Hello,
We have a 4 node jboss 5.1.0 cluster. We have observed a strange behavior during fail over:
Some times when there is heavy load on all the nodes and master node is shut down, no other member node becomes coordinator and the following log keeps on coming indefinitely on the other nodes:
DEBUG [org.jgroups.protocols.VERIFY_SUSPECT] diff=1500, mbr 10.XXX.XX.XXX:7600 is dead (passing up SUSPECT event)
DEBUG [org.jgroups.protocols.VERIFY_SUSPECT] diff=1500, mbr 10.XXX.XX.XXX:7600 is dead (passing up SUSPECT event)

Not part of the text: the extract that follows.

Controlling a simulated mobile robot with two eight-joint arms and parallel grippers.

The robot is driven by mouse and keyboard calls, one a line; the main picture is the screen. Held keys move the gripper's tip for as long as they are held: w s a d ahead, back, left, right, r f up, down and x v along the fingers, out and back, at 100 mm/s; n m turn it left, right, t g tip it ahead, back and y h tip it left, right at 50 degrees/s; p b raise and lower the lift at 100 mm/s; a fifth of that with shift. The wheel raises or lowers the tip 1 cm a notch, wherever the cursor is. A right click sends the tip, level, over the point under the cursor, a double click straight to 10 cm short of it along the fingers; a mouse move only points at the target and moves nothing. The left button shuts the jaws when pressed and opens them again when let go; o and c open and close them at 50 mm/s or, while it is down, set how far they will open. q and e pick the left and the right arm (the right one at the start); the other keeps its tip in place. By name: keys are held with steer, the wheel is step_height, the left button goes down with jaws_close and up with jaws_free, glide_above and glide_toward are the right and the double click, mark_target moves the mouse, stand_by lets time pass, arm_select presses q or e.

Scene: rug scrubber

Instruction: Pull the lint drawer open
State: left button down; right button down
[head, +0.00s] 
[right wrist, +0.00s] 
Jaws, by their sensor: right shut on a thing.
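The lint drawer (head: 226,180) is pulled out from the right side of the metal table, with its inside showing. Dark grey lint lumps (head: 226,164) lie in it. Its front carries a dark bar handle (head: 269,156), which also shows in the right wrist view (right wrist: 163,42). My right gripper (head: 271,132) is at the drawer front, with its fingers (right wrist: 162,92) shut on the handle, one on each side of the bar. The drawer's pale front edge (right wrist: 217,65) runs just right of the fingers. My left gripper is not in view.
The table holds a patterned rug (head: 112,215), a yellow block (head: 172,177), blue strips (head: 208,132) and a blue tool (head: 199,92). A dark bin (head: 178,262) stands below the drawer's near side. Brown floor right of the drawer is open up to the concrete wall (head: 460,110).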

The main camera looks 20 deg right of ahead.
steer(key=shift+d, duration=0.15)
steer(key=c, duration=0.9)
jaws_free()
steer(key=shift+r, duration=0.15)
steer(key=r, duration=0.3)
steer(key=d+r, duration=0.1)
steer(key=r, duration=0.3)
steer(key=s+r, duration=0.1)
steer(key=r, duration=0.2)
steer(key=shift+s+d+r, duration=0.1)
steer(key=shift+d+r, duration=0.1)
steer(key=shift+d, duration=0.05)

DEBUG [org.jgroups.protocols.VERIFY_SUSPECT] diff=1500, mbr 10.XXX.XX.XXX:7600 is dead (passing up SUSPECT event)
..
..
..
and
INFO [org.jboss.ha.framework.interfaces.HAPartition.sfhsw-fdfksdjbvsdvsdv9fsdfj-311ee0d88e9f] Suspected member: 10.XXX.XX.XXX:7600
INFO [org.jboss.ha.framework.interfaces.HAPartition.sfhsw-fdfksdjbvsdvsdv9fsdfj-311ee0d88e9f] Suspected member: 10.XXX.XX.XXX:7600
INFO [org.jboss.ha.framework.interfaces.HAPartition.sfhsw-fdfksdjbvsdvsdv9fsdfj-311ee0d88e9f] Suspected member: 10.XXX.XX.XXX:7600
INFO [org.jboss.ha.framework.interfaces.HAPartition.sfhsw-fdfksdjbvsdvsdv9fsdfj-311ee0d88e9f] Suspected member: 10.XXX.XX.XXX:7600
INFO [org.jboss.ha.framework.interfaces.HAPartition.sfhsw-fdfksdjbvsdvsdv9fsdfj-311ee0d88e9f] Suspected member: 10.XXX.XX.XXX:7600
INFO [org.jboss.ha.framework.interfaces.HAPartition.sfhsw-fdfksdjbvsdvsdv9fsdfj-311ee0d88e9f] Suspected member: 10.XXX.XX.XXX:7600
...
...
..
Any idea why this can be happening?
Any help is highly appreciated.
Thanks